PhillipCapital analyst Tan Jie Hui has downgraded iREIT Global to “neutral” from “accumulate” with a lower target price of 68 cents from 76 cents previously.

While the REIT posted stable results for 1H20, it was offset by the weaker exchange rates between the Euro and the Singapore dollar. To that end, iREIT Global declared 2.7% y-o-y lower distribution per unit (DPU) for the same period.

The REIT’s occupancy rate improved q-o-q to 95.7% from 94.7%, with a weighted average lease expiry (WALE) of 3.7 years. Some 95.9% of the REIT’s leases were also locked in till 2022.

However, Tan says the revised recommendation came on the back of the REIT’s rights issue to fund its acquisition and repay loans is dilutive to the REIT’s DPU and net asset value per share (NAVPS).

On August 7, iREIT Global announced that it will be issuing 281.8 million new Rights Units to raise an estimated €90 million ($140.9 million). The money raised will be used to fund the proposed acquisition (of some €49.1 million), and repay the €32 million term loan facility granted by City Developments Limited.

The acquisition, according to iREIT, is expected to be completed in 4Q20.

Looking at the data based on 1H20’s numbers, Tan says the DPU for the enlarged portfolio is estimated to decline by 18.9% to 2.31 cents from 2.85 cents.

NAVPS for the enlarged portfolio is also expected to decline by 14.5% to 47 Euro cents from 55 Euro cents.

“Amid the looming recession, the take-up in office space and investment activity in Europe is expected to slow down in 2020. However, office rents where IREIT’s properties are located are not expected to be significantly affected due to strong local fundamentals e.g. low vacancy rates and lack of supply,” says Tan.

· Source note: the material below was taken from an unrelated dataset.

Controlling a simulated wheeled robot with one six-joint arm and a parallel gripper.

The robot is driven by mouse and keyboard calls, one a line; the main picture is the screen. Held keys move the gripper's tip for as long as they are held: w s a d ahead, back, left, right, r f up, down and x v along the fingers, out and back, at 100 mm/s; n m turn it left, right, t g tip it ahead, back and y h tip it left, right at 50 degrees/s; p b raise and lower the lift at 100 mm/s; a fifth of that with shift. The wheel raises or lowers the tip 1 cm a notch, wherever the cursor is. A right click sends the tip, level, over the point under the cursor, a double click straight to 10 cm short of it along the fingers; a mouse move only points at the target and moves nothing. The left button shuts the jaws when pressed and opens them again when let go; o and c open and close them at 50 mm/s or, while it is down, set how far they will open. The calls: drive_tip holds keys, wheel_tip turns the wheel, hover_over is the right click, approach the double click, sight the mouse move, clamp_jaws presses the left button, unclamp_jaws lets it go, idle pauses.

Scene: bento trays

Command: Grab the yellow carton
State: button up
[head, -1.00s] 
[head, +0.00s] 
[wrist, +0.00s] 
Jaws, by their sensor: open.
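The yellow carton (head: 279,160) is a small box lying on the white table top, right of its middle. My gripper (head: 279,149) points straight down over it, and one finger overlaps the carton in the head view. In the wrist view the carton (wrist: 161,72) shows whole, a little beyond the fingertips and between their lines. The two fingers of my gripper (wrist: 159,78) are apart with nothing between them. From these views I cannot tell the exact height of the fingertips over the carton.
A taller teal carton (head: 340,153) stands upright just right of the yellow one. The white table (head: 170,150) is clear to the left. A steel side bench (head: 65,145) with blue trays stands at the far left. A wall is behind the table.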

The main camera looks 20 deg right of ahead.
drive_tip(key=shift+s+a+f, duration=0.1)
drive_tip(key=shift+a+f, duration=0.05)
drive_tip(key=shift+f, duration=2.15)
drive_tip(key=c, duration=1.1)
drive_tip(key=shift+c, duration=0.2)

“iREIT’s portfolio has remained resilient with majority of the leases supported by blue-chip tenants. The impending acquisition will increase and diversify iREIT’s asset and tenant base, and mark what we believe to be the beginning to iREIT’s growth plans now that it is backed by supportive stakeholders. It has been a rough start to growth, but growth nonetheless,” she adds.

On the downgrade and lowered target price, Tan says that her target price “translates to a FY20e distribution yield of 6.9% and a total upside of 0.8%”.

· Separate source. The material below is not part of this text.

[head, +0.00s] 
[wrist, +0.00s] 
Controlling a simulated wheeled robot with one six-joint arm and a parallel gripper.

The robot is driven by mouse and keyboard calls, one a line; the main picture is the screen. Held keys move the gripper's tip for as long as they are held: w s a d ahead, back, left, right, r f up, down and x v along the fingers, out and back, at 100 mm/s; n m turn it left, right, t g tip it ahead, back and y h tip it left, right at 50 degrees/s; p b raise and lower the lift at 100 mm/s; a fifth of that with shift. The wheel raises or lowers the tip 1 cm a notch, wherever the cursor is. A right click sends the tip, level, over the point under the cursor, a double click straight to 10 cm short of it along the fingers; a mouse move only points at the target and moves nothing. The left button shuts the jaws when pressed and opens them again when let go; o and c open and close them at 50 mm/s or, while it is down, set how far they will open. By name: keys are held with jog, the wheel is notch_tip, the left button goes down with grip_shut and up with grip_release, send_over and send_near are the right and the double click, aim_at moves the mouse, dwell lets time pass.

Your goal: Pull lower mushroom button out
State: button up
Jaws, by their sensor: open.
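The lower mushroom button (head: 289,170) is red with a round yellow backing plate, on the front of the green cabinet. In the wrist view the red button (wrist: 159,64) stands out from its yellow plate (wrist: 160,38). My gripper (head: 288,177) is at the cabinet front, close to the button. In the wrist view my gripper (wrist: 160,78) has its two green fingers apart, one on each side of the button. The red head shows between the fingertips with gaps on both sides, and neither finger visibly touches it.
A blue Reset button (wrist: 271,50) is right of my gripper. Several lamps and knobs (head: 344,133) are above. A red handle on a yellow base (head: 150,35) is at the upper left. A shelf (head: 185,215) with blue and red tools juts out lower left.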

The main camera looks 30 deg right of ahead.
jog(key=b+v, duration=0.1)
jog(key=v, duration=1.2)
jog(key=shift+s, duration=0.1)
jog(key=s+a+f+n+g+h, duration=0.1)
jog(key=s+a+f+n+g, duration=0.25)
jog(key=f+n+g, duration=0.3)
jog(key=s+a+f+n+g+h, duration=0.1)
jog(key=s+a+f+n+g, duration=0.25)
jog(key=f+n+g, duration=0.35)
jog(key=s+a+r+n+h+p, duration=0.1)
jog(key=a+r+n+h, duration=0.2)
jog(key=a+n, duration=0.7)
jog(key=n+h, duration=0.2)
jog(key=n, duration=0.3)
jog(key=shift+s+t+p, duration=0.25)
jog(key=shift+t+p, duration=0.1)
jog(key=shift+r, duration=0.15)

“We factored in for the €90 million rights issue to fully fund the acquisition and repay the CDL loan,” she writes in a report dated August 13.

Tan has also lowered her DPU estimates for FY20e, FY21e and FY21e by 10%, 17%, and 17%, respectively.

“In light of more organic growth opportunities presented by the Spanish portfolio, we increased our terminal growth rate to 1.5% from 1% previously”.

As at 12.09pm, units in iREIT Global are trading 0.5 cents higher, or 0.7% up, at 73.5 cents.